--- TASK ---
Copy all of the material exactly. Pictures are not to appear in the copy.
== DATA SHOWN
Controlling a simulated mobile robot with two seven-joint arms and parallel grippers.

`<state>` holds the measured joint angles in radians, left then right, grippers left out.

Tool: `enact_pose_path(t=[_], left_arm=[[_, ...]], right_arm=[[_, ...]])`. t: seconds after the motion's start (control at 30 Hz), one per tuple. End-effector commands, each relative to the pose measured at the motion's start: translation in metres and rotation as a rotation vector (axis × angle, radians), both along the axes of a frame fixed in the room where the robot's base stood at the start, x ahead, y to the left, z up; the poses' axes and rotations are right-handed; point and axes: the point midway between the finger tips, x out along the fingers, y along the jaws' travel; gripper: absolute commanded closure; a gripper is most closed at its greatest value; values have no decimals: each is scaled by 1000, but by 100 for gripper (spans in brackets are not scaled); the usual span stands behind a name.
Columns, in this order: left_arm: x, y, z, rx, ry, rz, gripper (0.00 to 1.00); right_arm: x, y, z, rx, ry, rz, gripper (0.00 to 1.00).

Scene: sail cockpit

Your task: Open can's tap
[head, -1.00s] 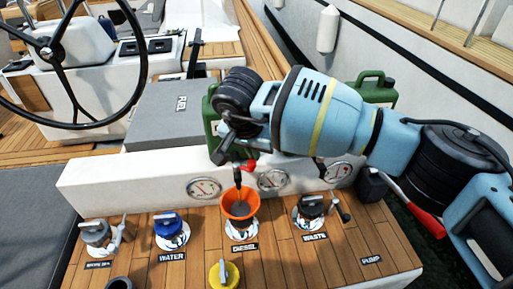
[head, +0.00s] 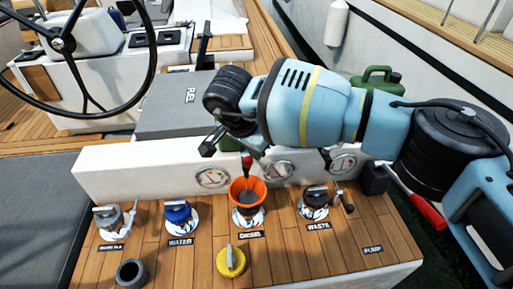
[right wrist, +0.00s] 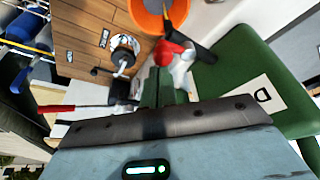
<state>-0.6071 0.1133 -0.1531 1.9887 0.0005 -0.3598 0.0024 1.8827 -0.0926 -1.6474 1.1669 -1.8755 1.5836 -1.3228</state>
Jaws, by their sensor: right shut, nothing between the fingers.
====
--- EXERCISE RESPONSE ---
Controlling a simulated mobile robot with two seven-joint arms and parallel grippers.

`<state>` holds the measured joint angles in radians, left then right, grippers left out.

Tool: `enact_pose_path(t=[_], left_arm=[[_, ...]], right_arm=[[_, ...]])`. t: seconds after the motion's start (control at 30 Hz), one per tuple. End-effector commands, each relative to the pose measured at the motion's start: translation in metres and rotation as a rotation vector (axis × angle, radians), both along the axes of a frame fixed in the room where the robot's base stood at the start, x ahead, y to the left, z up; the poses' axes and rotations are right-handed; point and axes: the point midway between the finger tips, x out along the fingers, y along the jaws' travel; gripper: absolute commanded closure; a gripper is most closed at its greatest value; values have no decimals: each is scaled by 1000, but by 100 for gripper (spans in brackets are not scaled); the usual span stands behind a name.
Columns, in this order: left_arm: x, y, z, rx, ry, rz, gripper (0.00 to 1.00); right_arm: x, y, z, rx, ry, rz, gripper (0.00 to 1.00).

Scene: sail cockpit

Your task: Open can's tap
[head, -1.00s] 
[head, +0.00s] 
[right wrist, +0.00s] 
<state>-0.6071 0.1133 -0.1531 1.9887 0.0005 -0.3598 0.0024 1.8827 -0.0926 -1.6474 1.1669 -1.8755 1.5836 -1.3228</state>
Jaws, by their sensor: right shut, nothing between the fingers.

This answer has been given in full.